Покровский Михаил Николаевич — историк, талантливый историк — он когда-то читал лекцию, где-то в 20-м году, зашел разговор о революции, о Ленине… зашел разговор и… зашел разговор, и он сказал, что Ленина обычно сравнивают с Робеспьером, но это ему кажется не вполне верным. С кем же? — спросили. Скорее, Кромвель. Скорее, Кромвель. И я подумал: да — похоже. Похоже. Похоже… Неготовностью к тому, что придется совершать, проливая кровь и примучивая народы к иной жизни. Да, похож.
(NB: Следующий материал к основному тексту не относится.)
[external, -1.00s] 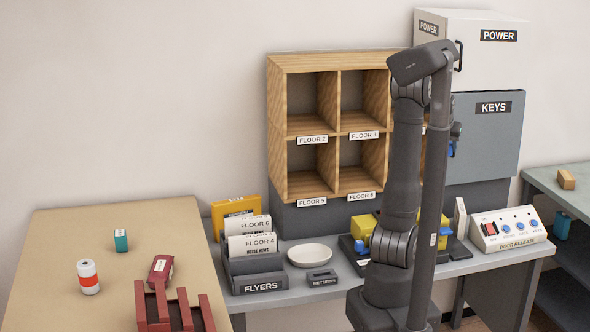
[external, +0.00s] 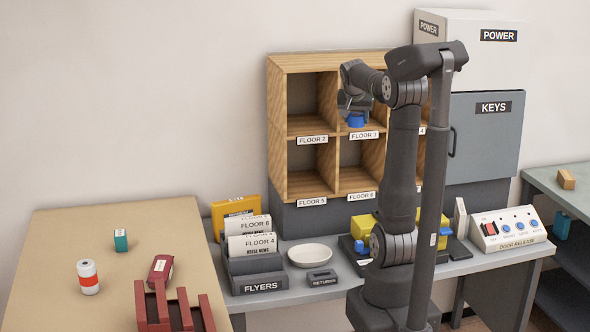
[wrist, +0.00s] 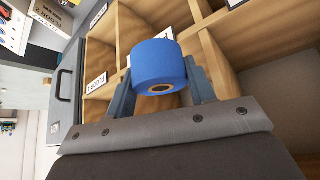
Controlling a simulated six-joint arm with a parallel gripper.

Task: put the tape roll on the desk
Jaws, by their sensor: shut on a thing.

И вот тогда я возвращаюсь к самому началу. Если вы помните, я сказал, что у этого человека — у Владимира Ульянова — не было какого-то предваряющего этапа: демократического там, либерального… И не произносил он, конечно, никогда этой фразы в юности: «Нет, мы не пойдем этим путем, мы пойдем другим», но где-то совершился перелом — в нем встретились (сказал я тогда) два человека: Маркс и Чернышевский, и с этого он начался. Так вот, обдумывая это, я хочу сказать, что в этой встрече скрыто присутствовала та тема, о которой… по поводу которой я сейчас говорю. И он, выросший на «Что делать?» Чернышевского, выросший на рахметовском образе и рахметовской традиции, он услышал, прочитал ли в этом романе заглавную идею запертого в крепость и окончившего уже свою сознательную жизнь Чернышевского? Идею (или утопию) добровольного ухода новых людей. Нет. Сколько бы он ни читал этого романа, а он, видимо, его перечитывал не один раз, и врезался он в него на всю жизнь, он почему-то этого не заметил, этого не вычитал.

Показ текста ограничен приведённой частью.